Cela dit, le regroupement législatif est un curieux choix de planification législative qui soulève plus de questions que de réponses : Est-il approprié pour un gouvernement de présenter une mesure législative qu’il n’a pas l’intention de faire adopter? À quel moment, après la formation d’un nouveau gouvernement, son plan législatif devrait-il être en place? Un gouvernement devrait-il signaler directement qu’il abandonne un projet de loi34 ou qu’il en présentera d’autres?
La nature des projets de loi dont le Parlement était saisi a déjà été judicieusement résumée par un ancien Président de la Chambre en sa qualité ultérieure de juge en chef adjoint de la Cour fédérale : « Je ne peux rien imaginer de moins prévisible que le cours d’une mesure législative au Parlement. En effet, la seule chose qui soit certaine dans la vie au Parlement, c’est que rien n’est certain35. »

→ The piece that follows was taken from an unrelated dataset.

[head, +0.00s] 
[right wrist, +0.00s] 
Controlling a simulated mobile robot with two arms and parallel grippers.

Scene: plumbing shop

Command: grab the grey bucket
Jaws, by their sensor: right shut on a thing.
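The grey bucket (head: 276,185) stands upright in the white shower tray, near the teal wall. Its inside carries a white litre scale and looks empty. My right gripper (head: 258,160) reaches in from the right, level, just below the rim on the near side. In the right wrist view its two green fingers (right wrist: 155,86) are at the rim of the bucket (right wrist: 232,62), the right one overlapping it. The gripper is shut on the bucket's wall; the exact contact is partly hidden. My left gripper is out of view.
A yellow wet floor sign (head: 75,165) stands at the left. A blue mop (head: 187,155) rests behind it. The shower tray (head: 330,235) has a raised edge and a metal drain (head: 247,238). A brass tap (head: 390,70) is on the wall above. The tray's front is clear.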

Une prévisibilité parlementaire totale ne serait pas souhaitable, c’est-à-dire qu’il n’est pas suggéré que le Sénat ou la Chambre accélère l’adoption des affaires émanant du gouvernement comme s’il s’agissait d’une approbation. Toutefois, il est possible pour un gouvernement d’être prévisible et cohérent avec son approche en matière de planification législative au Parlement. On peut soutenir que la prévisibilité est maximisée lorsqu’une mesure gouvernementale est contenue dans un seul projet de loi déposé et que le gouvernement fait progresser cette mesure dans le processus législatif. En outre, si les dispositions sont intégrées dans un autre projet de loi, il devrait y avoir une logique discernable quant aux instruments législatifs qui leur sont associés.
Au cours de la 42e législature, les curieuses combinaisons législatives du gouvernement ont été tout sauf prévisibles. Peutêtre est-ce le fruit de son évolution – un nouveau gouvernement a besoin de temps pour s’adapter aux réalités du Parlement36. Toutefois, avec l’imminence des élections et l’expérience accrue du gouvernement, ce regroupement pourrait-il se poursuivre? Ou s’agit-il d’un simple coup de projecteur sur le radar parlementaire, qui aboutira au retour de la prévisibilité? La réponse, bien sûr, est tout sauf prévisible.